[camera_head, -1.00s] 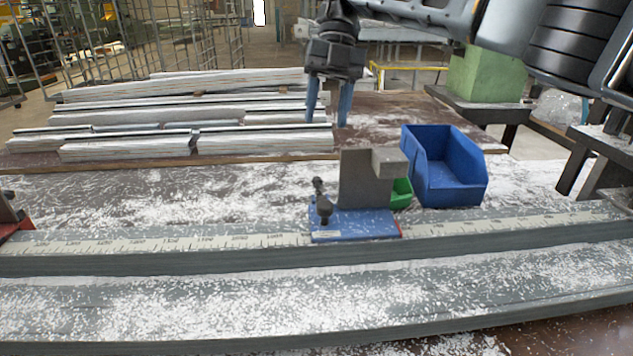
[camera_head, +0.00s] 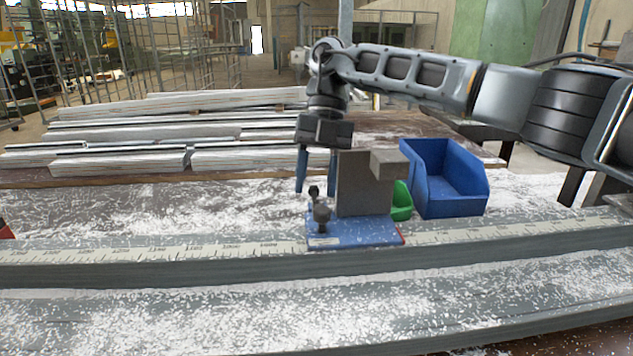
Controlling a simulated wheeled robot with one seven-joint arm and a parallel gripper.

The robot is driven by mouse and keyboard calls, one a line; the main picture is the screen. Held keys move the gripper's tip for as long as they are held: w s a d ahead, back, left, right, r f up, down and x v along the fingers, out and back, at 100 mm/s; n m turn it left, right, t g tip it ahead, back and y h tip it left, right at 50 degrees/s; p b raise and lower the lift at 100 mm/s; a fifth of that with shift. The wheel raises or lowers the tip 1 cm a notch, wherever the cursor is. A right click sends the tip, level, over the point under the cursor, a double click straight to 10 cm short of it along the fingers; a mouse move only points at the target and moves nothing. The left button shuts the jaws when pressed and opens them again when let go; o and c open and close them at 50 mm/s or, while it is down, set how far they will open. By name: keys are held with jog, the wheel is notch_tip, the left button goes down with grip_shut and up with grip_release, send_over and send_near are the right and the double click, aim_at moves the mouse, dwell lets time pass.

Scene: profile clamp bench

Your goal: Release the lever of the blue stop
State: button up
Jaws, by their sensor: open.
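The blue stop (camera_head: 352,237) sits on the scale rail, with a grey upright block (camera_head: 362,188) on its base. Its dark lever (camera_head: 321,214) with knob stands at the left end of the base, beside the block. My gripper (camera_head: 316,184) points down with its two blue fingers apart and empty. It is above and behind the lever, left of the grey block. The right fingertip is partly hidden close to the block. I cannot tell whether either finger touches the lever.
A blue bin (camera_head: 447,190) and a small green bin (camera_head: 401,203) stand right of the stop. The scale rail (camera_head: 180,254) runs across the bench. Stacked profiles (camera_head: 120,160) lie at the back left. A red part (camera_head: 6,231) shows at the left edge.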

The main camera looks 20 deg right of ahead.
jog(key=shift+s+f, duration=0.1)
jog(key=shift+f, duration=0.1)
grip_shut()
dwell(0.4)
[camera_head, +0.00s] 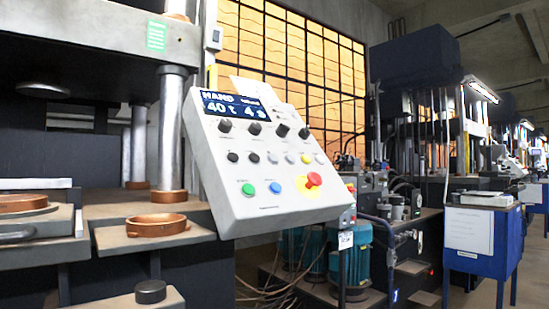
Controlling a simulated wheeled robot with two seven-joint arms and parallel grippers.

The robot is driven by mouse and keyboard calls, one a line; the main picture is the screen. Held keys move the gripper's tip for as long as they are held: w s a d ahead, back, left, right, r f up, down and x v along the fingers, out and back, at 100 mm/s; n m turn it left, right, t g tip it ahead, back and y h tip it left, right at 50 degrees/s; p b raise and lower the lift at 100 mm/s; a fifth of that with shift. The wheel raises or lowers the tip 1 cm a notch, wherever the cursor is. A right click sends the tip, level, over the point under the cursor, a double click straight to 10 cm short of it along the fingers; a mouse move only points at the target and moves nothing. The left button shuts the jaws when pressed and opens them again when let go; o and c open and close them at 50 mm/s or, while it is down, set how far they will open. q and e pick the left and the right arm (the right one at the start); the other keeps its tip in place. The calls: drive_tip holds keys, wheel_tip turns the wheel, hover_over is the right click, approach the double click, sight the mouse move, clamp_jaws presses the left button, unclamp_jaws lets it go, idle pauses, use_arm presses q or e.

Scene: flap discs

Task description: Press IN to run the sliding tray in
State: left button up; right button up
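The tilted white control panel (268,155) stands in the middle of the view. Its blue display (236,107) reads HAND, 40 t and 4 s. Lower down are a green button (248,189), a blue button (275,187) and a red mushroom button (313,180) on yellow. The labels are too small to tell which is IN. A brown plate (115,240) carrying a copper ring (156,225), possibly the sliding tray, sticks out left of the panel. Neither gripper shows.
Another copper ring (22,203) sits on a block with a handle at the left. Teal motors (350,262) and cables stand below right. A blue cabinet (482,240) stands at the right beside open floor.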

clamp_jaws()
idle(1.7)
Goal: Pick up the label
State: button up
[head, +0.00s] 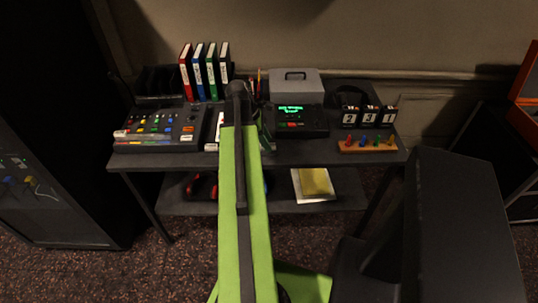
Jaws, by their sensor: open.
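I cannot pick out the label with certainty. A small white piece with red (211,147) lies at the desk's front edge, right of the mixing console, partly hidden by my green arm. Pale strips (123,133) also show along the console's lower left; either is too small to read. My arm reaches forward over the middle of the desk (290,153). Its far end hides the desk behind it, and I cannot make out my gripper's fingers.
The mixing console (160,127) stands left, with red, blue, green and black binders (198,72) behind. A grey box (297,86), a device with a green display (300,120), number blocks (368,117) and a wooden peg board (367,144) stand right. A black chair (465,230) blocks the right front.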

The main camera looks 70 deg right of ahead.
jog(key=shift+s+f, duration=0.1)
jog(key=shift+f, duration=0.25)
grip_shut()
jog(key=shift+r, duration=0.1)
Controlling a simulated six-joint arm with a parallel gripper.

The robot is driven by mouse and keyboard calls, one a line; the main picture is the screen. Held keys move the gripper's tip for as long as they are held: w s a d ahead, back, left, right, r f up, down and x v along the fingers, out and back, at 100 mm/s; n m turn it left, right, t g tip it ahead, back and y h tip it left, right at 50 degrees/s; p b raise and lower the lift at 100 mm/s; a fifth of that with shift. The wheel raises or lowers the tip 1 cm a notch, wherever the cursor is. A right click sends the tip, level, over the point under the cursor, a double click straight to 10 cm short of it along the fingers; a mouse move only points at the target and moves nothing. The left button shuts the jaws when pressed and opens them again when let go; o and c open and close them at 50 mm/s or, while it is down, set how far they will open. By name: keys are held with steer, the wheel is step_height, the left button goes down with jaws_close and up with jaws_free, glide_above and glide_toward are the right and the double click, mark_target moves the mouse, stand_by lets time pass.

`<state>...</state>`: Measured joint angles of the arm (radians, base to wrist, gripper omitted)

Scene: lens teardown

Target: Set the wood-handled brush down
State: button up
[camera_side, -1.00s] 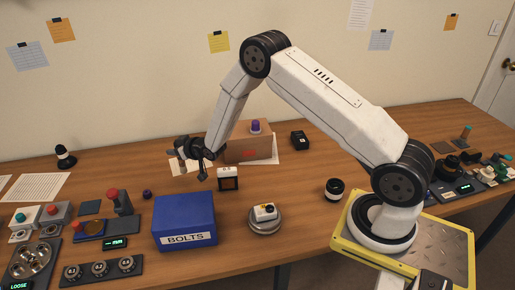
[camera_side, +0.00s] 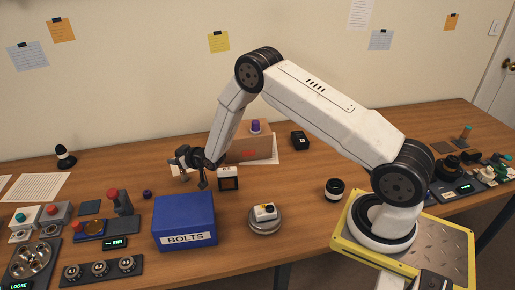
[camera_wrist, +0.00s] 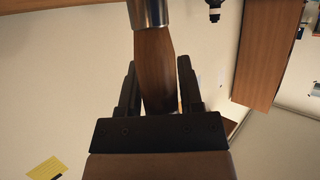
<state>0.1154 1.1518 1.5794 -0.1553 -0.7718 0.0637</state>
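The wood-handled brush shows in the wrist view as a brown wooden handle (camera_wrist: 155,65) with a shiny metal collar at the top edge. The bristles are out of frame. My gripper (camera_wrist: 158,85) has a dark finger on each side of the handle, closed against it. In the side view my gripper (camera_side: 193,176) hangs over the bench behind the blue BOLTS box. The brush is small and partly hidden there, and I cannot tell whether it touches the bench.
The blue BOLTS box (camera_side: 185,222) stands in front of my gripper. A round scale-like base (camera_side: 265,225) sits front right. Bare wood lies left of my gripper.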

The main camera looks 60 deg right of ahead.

----------

**THE EXERCISE**
Leave out the pictures and copy every record above exactly.

**SOLUTION TO THE EXERCISE**
[camera_head, -1.00s] 
[camera_head, +0.00s] 
Controlling a simulated wheeled robot with one seven-joint arm and a parallel gripper.

The robot is driven by mouse and keyboard calls, one a line; the main picture is the screen. Held keys move the gripper's tip for as long as they are held: w s a d ahead, back, left, right, r f up, down and x v along the fingers, out and back, at 100 mm/s; n m turn it left, right, t g tip it ahead, back and y h tip it left, right at 50 degrees/s; p b raise and lower the lift at 100 mm/s; a fifth of that with shift. The wheel raises or lowers the tip 1 cm a notch, wherever the cursor is. A right click sends the tip, level, over the point under the cursor, a double click straight to 10 cm short of it along the fingers; a mouse move only points at the target and moves nothing. The left button shuts the jaws when pressed and opens them again when let go; o and c open and close them at 50 mm/s or, while it is down, set how far they will open. By name: keys are held with jog, the wheel is notch_tip, the left button goes down with grip_shut and up with grip_release, send_over and send_near are the right and the double click, aim_at moves the mouse, dwell lets time pass.

Scene: profile clamp bench

Your goal: Release the lever of the blue stop
State: button up
Jaws, by their sensor: open.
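The blue stop (camera_head: 352,237) sits on the scale rail, with a grey upright block (camera_head: 362,188) on its base. Its dark lever (camera_head: 321,214) with knob stands at the left end of the base, beside the block. My gripper (camera_head: 316,184) points down with its two blue fingers apart and empty. It is above and behind the lever, left of the grey block. The right fingertip is partly hidden close to the block. I cannot tell whether either finger touches the lever.
A blue bin (camera_head: 447,190) and a small green bin (camera_head: 401,203) stand right of the stop. The scale rail (camera_head: 180,254) runs across the bench. Stacked profiles (camera_head: 120,160) lie at the back left. A red part (camera_head: 6,231) shows at the left edge.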

The main camera looks 20 deg right of ahead.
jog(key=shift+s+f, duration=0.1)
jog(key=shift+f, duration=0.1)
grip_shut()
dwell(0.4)
[camera_head, +0.00s] 
Controlling a simulated wheeled robot with two seven-joint arms and parallel grippers.

The robot is driven by mouse and keyboard calls, one a line; the main picture is the screen. Held keys move the gripper's tip for as long as they are held: w s a d ahead, back, left, right, r f up, down and x v along the fingers, out and back, at 100 mm/s; n m turn it left, right, t g tip it ahead, back and y h tip it left, right at 50 degrees/s; p b raise and lower the lift at 100 mm/s; a fifth of that with shift. The wheel raises or lowers the tip 1 cm a notch, wherever the cursor is. A right click sends the tip, level, over the point under the cursor, a double click straight to 10 cm short of it along the fingers; a mouse move only points at the target and moves nothing. The left button shuts the jaws when pressed and opens them again when let go; o and c open and close them at 50 mm/s or, while it is down, set how far they will open. q and e pick the left and the right arm (the right one at the start); the other keeps its tip in place. The calls: drive_tip holds keys, wheel_tip turns the wheel, hover_over is the right click, approach the double click, sight the mouse move, clamp_jaws presses the left button, unclamp_jaws lets it go, idle pauses, use_arm presses q or e.

Scene: flap discs

Task description: Press IN to run the sliding tray in
State: left button up; right button up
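The tilted white control panel (268,155) stands in the middle of the view. Its blue display (236,107) reads HAND, 40 t and 4 s. Lower down are a green button (248,189), a blue button (275,187) and a red mushroom button (313,180) on yellow. The labels are too small to tell which is IN. A brown plate (115,240) carrying a copper ring (156,225), possibly the sliding tray, sticks out left of the panel. Neither gripper shows.
Another copper ring (22,203) sits on a block with a handle at the left. Teal motors (350,262) and cables stand below right. A blue cabinet (482,240) stands at the right beside open floor.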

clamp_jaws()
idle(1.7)
Goal: Pick up the label
State: button up
[head, +0.00s] 
Jaws, by their sensor: open.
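I cannot pick out the label with certainty. A small white piece with red (211,147) lies at the desk's front edge, right of the mixing console, partly hidden by my green arm. Pale strips (123,133) also show along the console's lower left; either is too small to read. My arm reaches forward over the middle of the desk (290,153). Its far end hides the desk behind it, and I cannot make out my gripper's fingers.
The mixing console (160,127) stands left, with red, blue, green and black binders (198,72) behind. A grey box (297,86), a device with a green display (300,120), number blocks (368,117) and a wooden peg board (367,144) stand right. A black chair (465,230) blocks the right front.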

The main camera looks 70 deg right of ahead.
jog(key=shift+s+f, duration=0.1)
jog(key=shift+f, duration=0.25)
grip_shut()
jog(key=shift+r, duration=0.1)
Controlling a simulated six-joint arm with a parallel gripper.

The robot is driven by mouse and keyboard calls, one a line; the main picture is the screen. Held keys move the gripper's tip for as long as they are held: w s a d ahead, back, left, right, r f up, down and x v along the fingers, out and back, at 100 mm/s; n m turn it left, right, t g tip it ahead, back and y h tip it left, right at 50 degrees/s; p b raise and lower the lift at 100 mm/s; a fifth of that with shift. The wheel raises or lowers the tip 1 cm a notch, wherever the cursor is. A right click sends the tip, level, over the point under the cursor, a double click straight to 10 cm short of it along the fingers; a mouse move only points at the target and moves nothing. The left button shuts the jaws when pressed and opens them again when let go; o and c open and close them at 50 mm/s or, while it is down, set how far they will open. By name: keys are held with steer, the wheel is step_height, the left button goes down with jaws_close and up with jaws_free, glide_above and glide_toward are the right and the double click, mark_target moves the mouse, stand_by lets time pass.

`<state>...</state>`: Measured joint angles of the arm (radians, base to wrist, gripper omitted)

Scene: lens teardown

Target: Set the wood-handled brush down
State: button up
[camera_side, -1.00s] 
[camera_side, +0.00s] 
[camera_wrist, +0.00s] 
<state>0.1154 1.1518 1.5794 -0.1553 -0.7718 0.0637</state>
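The wood-handled brush shows in the wrist view as a brown wooden handle (camera_wrist: 155,65) with a shiny metal collar at the top edge. The bristles are out of frame. My gripper (camera_wrist: 158,85) has a dark finger on each side of the handle, closed against it. In the side view my gripper (camera_side: 193,176) hangs over the bench behind the blue BOLTS box. The brush is small and partly hidden there, and I cannot tell whether it touches the bench.
The blue BOLTS box (camera_side: 185,222) stands in front of my gripper. A round scale-like base (camera_side: 265,225) sits front right. Bare wood lies left of my gripper.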

The main camera looks 60 deg right of ahead.

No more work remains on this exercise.